Trasferire d’urgenza Paolo Storari da Milano per la “serenità di tutti i magistrati del distretto” e impedirgli di lavorare ancora come pubblico ministero. La richiesta-bomba arriva dal procuratore generale della Cassazione Giovanni Salvi, membro di diritto del Consiglio superiore della magistratura e titolare dell’azione disciplinare nei confronti del magistrato, che ad aprile 2020 consegnò a Piercamillo Davigo (allora consigliere) i verbali dell’ex avvocato Eni Piero Amara: atti in cui il faccendiere siciliano, indagato per depistaggio in relazione al caso Eni-Nigeria, sosteneva l’esistenza di un circolo massonico chiamato “loggia Ungheria”, formato da politici, magistrati e alti funzionari statali, tra cui due membri dello stesso Csm. Storari ne inviò a Davigo una copia non firmata in formato Word, spiegando poi di averlo fatto per tutelarsi dall’inerzia dei propri dirigenti (il procuratore di Milano Francesco Greco e l’aggiunto Laura Pedio) che esitavano ad aprire un fascicolo d’indagine su quelle dichiarazioni. In relazione alla vicenda sia Storari che Davigo sono indagati a Brescia per rivelazione di segreto d’ufficio.
Salvi contesta a Storari “tre gravi scorrettezze” sul piano discipliare. La prima è che la consegna dei verbali, “informale e irrituale”, sia stata fatta “a un singolo consigliere” e “all’insaputa del procuratore di Milano”, violando le regole formali che impongono la consegna in plico riservato al Comitato di presidenza del Csm. La seconda – basata su una relazione del procuratore Greco del 7 maggio scorso – è che il pm non avesse “formalizzato alcun dissenso sulle presunte lentezze o manchevolezze dell’indagine”, chiedendo per iscritto attività istruttorie e iscrizioni di indagati soltanto dopo aver condiviso i verbali con Davigo. In questo modo, scrive Salvi, i dirigenti dell’ufficio, “non messi anticipatamente al corrente di un effettivo e formalizzato dissenso sulla conduzione dell’indagine”, sono stati “oggetto di una sotterranea campagna di discredito oggettivamente posta in essere da Storari, per giunta all’interno del Csm”.
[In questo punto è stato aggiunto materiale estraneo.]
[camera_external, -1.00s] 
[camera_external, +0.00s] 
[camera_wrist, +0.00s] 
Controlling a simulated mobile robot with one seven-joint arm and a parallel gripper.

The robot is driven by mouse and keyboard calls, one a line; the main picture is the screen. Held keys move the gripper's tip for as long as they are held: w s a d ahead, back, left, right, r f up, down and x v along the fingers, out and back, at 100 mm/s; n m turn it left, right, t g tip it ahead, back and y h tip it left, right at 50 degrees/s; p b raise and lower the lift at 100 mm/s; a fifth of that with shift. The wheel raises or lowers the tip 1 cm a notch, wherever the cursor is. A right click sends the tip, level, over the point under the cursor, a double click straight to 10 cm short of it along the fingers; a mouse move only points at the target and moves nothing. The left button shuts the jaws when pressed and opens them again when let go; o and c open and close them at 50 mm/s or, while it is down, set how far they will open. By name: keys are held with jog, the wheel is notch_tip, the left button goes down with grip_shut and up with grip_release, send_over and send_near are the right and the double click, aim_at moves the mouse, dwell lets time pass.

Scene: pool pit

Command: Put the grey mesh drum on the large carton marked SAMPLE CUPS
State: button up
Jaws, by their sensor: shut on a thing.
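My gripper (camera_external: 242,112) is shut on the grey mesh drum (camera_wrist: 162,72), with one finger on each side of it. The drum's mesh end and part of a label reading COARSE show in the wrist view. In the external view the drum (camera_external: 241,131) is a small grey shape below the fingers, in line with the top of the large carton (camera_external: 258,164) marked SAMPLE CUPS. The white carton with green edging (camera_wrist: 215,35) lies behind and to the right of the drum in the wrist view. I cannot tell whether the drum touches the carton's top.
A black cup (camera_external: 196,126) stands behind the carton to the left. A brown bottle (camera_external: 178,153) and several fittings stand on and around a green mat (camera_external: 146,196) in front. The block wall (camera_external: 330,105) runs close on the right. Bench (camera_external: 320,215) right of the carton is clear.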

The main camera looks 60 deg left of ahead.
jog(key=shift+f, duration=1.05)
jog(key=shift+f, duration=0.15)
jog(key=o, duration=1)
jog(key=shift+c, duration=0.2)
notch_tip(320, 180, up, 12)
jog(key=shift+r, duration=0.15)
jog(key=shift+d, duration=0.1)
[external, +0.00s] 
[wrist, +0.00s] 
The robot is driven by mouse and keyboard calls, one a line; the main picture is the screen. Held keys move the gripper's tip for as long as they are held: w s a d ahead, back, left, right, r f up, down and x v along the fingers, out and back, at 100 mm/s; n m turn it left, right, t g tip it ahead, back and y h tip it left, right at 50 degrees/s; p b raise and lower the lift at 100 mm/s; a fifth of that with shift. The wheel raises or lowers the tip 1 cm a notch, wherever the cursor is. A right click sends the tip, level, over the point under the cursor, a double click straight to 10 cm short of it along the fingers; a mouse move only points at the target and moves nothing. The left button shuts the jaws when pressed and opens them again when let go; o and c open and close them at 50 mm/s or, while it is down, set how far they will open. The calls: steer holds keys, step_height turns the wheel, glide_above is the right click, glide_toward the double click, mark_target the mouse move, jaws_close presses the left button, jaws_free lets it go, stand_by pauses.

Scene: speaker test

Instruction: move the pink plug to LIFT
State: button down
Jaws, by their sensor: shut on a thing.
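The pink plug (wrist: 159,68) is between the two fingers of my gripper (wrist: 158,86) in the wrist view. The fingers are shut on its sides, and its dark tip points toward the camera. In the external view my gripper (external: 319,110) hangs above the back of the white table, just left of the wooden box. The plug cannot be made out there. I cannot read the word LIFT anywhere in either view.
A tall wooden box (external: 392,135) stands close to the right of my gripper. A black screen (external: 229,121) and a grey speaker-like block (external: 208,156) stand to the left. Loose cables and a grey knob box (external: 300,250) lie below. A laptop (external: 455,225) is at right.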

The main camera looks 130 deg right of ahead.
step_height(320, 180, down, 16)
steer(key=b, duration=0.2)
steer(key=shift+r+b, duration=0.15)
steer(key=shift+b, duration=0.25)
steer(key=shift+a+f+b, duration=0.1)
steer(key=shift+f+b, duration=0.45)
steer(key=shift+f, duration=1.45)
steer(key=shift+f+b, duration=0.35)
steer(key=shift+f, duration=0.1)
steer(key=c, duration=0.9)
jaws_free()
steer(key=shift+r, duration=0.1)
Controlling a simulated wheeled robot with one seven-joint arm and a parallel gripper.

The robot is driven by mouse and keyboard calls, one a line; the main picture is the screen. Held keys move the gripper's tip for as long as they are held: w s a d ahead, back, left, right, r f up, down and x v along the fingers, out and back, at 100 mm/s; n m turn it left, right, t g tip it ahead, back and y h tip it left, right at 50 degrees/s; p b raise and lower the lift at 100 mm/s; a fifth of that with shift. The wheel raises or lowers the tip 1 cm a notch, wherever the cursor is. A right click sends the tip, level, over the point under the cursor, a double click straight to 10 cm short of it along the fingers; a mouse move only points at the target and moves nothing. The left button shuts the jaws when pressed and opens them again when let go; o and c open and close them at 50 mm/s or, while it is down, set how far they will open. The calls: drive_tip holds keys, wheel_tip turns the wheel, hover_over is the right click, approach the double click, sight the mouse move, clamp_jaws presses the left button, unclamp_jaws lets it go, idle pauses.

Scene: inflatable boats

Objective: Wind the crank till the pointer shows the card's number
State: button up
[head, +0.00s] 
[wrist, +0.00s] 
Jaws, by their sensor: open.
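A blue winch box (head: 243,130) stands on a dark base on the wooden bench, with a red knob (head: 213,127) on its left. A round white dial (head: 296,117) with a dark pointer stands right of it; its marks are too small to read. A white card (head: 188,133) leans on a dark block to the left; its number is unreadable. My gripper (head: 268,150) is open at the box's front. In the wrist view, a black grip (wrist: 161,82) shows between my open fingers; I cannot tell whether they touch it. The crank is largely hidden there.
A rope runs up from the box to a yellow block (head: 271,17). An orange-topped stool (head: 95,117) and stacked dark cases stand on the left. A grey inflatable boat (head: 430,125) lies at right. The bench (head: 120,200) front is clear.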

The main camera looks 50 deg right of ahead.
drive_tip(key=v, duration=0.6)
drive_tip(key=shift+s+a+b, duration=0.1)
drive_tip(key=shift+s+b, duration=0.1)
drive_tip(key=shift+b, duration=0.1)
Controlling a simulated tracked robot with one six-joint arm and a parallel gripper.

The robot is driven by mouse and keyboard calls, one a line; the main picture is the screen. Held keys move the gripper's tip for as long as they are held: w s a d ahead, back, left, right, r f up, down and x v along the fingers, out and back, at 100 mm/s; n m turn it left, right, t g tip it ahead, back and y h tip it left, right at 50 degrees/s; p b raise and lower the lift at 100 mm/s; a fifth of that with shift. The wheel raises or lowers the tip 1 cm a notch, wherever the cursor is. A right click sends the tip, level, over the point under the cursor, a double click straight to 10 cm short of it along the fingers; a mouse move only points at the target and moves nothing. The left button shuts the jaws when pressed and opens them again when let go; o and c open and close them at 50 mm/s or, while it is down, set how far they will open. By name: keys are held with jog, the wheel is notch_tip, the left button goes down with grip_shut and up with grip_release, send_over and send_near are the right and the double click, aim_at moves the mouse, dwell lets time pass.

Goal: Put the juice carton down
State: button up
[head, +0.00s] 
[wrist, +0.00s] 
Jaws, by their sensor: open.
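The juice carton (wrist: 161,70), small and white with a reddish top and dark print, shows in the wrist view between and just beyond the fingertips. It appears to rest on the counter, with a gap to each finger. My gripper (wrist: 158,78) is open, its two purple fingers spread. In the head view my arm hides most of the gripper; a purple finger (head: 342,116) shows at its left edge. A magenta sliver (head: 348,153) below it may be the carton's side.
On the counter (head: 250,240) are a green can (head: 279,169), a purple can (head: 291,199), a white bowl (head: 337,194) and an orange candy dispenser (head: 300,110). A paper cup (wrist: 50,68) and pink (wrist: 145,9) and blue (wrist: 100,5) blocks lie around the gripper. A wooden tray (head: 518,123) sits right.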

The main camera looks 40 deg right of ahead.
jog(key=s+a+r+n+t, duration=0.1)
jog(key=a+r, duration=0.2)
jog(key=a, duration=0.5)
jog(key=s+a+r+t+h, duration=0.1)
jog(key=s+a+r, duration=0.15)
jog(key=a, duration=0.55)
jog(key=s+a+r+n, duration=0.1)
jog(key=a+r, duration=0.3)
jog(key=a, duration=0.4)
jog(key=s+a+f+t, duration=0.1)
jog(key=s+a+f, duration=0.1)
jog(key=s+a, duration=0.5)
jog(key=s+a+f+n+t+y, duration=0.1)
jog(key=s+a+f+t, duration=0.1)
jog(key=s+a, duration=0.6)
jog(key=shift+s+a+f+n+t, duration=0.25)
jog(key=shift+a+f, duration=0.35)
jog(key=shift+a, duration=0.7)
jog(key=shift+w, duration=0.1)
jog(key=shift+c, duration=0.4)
Infine, il pg della Cassazione ricorda che quando a ottobre 2020 il giornalista del Fatto Antonio Massari avvisò i pm di Milano di aver ricevuto a propria volta i verbali (spediti dall’assistente di Davigo al Csm, Marcella Contrafatto), Storari non si astenne dal fascicolo aperto sulla vicenda insieme all’aggiunto Pedio. E invece – è l’accusa – avrebbe dovuto dire ai superiori che in aprile era stato lui a consegnare gli atti a Davigo dando origine alla fuga di notizie. Salvi, in particolare, sottolinea l’accusa che Pedio muove al sostituto nella relazione del 6 maggio: cioè quella di aver “rallentato” e “ostruito” le indagini sulla rivelazione di segreto omettendo di incaricare un perito informatico per analizzare i pc della Procura e capire da dove fossero uscite le carte. L’udienza in camera di consiglio della Sezione disciplinare del Csm che deciderà sul trasferimento è fissata a venerdì 30 luglio.
Storari – che non si farà difendere da un magistrato, come d’usanza per i procedimenti disciplinari, ma dal proprio legale Paolo Della Sala – ha annunciato il deposito di una memoria articolata in cui si difenderà spiegando, “capitolo per capitolo” le proprie ragioni e ricostruendo nel dettaglio i contrasti con i superiori, come già fatto quando è stato interrogato a Brescia. Produrrà, per esempio, le mail inviate a Greco e Pedio per chiedere di indagare e alle quali mai sarebbe stata data risposta, e anche quella in cui a maggio 2020 ha trasmesso ai dirigenti una scheda per procedere alle iscrizioni, ricevendo da loro un’aspra risposta in cui definivano il gesto “gravissimo”. Nel frattempo, riporta l’Ansa, vari colleghi della procura di Milano hanno inviato privatamente a Storari messaggi di solidarietà: “Sono senza parole. Ti conosco come un ottimo pm e la stima che tu hai fra di noi penso debba darti l’energia per superare tutto questo”, è un esempio riportato dall’agenzia.